The justices will hear arguments on Feb. 19 in a dispute over whether Commerce Secretary Wilbur Ross can be ordered to answer questions under oath in a lawsuit challenging his decision to add a citizenship question to the 2020 census.

The administration argued it would be “highly unusual” for a court to allow the questioning of Ross’s mental processes leading up to the Commerce Department’s decision. The agency oversees the Census Bureau.

In March, Ross said he was adding the question to help the Department of Justice better enforce the Voting Rights Act. But New York state officials note the district court found Ross was personally involved “to an extraordinary degree” in the decision.

“Significant gaps in the record remain that only the Secretary’s testimony will fill,” state officials argued in a court filing.
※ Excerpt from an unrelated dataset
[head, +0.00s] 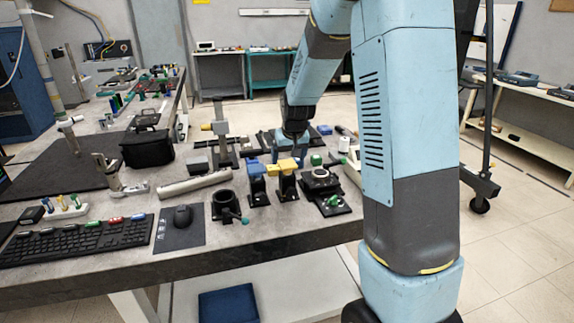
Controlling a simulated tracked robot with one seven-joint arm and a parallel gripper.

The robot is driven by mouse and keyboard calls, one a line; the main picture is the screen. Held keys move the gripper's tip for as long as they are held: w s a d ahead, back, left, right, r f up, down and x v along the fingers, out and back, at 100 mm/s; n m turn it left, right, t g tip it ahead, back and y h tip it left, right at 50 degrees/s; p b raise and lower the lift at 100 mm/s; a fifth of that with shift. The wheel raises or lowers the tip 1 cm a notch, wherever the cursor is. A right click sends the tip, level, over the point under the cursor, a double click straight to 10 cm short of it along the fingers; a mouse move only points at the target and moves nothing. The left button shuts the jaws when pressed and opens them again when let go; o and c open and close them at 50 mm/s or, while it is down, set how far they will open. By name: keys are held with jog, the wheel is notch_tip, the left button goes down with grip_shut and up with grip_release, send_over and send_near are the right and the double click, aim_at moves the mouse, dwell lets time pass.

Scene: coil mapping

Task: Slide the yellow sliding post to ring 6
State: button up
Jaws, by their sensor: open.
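A yellow-topped black post (287,180) stands near the front edge of the bench, and I take it for the yellow sliding post. A similar blue-topped post (257,182) stands just left of it. My gripper (292,150) points down just behind and above the yellow top. Its fingers are open but small and dark, and I cannot tell whether they touch anything. Black ring-like mounts stand on both sides: one (225,204) at the left and one (321,180) at the right. No ring numbers can be read, so I cannot tell which is ring 6.
An upright stand with a yellow knob (206,127) rises behind and left of the posts. A grey bar (194,185), a mouse (183,215) and a keyboard (80,241) lie to the left. A green block (316,160) sits at the right. Small parts crowd the bench around the gripper.

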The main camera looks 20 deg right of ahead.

The challengers, which include 18 blue-leaning states led by New York, argue the question was added to scare immigrants away from responding to the census. States with large immigrant communities fear they will lose federal funding and fair representation in Congress if their populations are undercounted.

Federal agency powers

The justices have agreed to hear arguments in a dispute over how much courts should defer to federal agencies in deciding legal challenges to ambiguous regulations.

James Kisor, a Vietnam War veteran, is asking the court to overturn precedent that directs courts to generally rely on the agency’s own interpretation of its own regulation. The lawsuit against the Department of Veteran Affairs stems from a dispute over disability benefits.

Kisor argues the court’s precedent incentivizes agencies to promulgate vague and broad regulations, which they can later clarify through interpretive rules without having to go through public notice-and-comment procedures.

The Trump administration, however, argues this is a poor case for the court to reconsider its precedent.

In a Wall Street Journal op-ed, Peter Wallison, a senior fellow at the conservative American Enterprise Institute, said ruling in favor of Kisor could significantly limit the powers of the federal administrative state.

The date of oral arguments has not yet been set.